— START DATA FOR THIS EXERCISE —
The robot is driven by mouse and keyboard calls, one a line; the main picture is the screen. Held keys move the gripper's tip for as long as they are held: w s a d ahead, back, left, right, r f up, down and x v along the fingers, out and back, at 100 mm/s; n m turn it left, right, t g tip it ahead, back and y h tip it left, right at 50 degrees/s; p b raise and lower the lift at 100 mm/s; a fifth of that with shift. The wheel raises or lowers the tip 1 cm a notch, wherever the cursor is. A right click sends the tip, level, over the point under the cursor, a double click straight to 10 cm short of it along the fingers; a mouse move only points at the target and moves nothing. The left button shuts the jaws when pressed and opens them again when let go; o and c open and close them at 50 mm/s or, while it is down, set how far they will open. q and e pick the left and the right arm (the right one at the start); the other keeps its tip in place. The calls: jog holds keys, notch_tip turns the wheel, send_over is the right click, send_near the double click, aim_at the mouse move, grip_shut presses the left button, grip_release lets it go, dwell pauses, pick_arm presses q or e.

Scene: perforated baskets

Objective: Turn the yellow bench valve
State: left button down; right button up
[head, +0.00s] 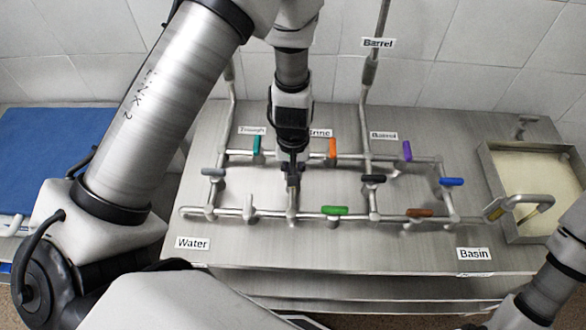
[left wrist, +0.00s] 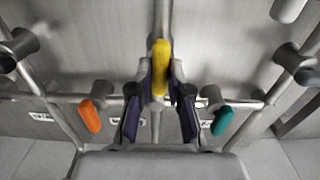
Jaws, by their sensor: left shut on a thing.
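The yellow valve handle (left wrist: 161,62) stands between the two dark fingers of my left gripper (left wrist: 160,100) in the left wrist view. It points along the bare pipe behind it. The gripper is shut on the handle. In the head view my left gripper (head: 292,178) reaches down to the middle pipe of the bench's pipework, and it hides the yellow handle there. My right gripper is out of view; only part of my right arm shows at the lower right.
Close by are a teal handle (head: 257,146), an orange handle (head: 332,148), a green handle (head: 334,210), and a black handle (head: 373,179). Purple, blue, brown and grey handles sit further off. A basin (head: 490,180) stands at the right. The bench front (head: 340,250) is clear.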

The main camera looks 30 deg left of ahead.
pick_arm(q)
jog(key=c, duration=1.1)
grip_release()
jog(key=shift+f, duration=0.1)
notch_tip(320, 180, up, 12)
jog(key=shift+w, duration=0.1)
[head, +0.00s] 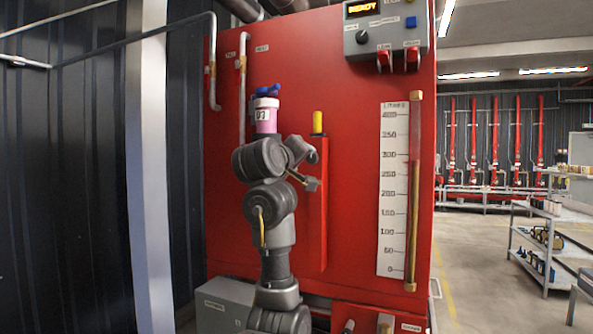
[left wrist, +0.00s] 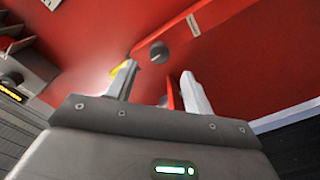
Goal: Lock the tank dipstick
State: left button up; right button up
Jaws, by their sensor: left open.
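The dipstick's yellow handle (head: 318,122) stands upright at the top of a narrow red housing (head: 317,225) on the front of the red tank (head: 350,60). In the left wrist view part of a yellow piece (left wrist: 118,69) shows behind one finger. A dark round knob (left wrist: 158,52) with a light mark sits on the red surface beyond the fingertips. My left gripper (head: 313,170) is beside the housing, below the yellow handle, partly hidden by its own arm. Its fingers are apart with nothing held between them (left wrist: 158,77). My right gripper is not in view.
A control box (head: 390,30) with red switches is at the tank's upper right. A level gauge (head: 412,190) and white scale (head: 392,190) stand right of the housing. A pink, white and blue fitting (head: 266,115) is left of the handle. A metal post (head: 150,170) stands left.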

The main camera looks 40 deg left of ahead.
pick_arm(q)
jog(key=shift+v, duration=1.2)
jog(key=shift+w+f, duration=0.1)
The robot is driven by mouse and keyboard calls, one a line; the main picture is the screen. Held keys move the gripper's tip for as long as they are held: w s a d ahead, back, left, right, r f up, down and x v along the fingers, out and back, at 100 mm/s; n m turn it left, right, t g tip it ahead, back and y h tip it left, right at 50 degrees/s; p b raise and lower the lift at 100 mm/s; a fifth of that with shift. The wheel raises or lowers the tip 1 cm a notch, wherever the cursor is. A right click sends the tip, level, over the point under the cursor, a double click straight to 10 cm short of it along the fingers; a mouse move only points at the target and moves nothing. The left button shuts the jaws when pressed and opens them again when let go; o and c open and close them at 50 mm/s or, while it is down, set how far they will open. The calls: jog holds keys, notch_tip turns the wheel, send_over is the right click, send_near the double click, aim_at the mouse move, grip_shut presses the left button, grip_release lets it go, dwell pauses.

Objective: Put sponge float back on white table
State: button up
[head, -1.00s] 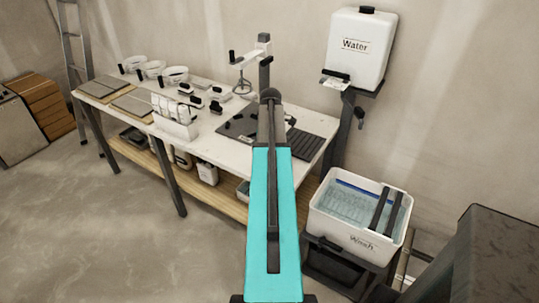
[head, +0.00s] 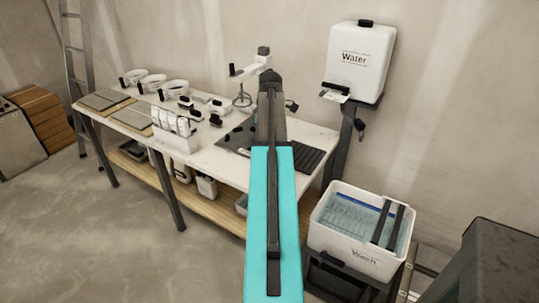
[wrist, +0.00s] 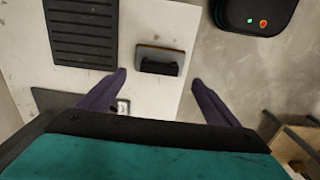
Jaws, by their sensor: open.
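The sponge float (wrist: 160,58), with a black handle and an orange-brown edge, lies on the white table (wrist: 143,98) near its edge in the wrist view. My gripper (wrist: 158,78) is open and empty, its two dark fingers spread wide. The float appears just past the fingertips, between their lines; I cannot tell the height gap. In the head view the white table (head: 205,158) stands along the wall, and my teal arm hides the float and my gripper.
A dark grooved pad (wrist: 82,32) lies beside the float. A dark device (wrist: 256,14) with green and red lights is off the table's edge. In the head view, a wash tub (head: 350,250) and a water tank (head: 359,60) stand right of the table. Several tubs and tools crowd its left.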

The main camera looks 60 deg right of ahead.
— END DATA FOR THIS EXERCISE —
*WHAT THIS TASK INVOLVES:* Check every line of the data, and copy the ones that contain "State".

*FULL OUTPUT:*
State: left button down; right button up
State: left button up; right button up
State: button up

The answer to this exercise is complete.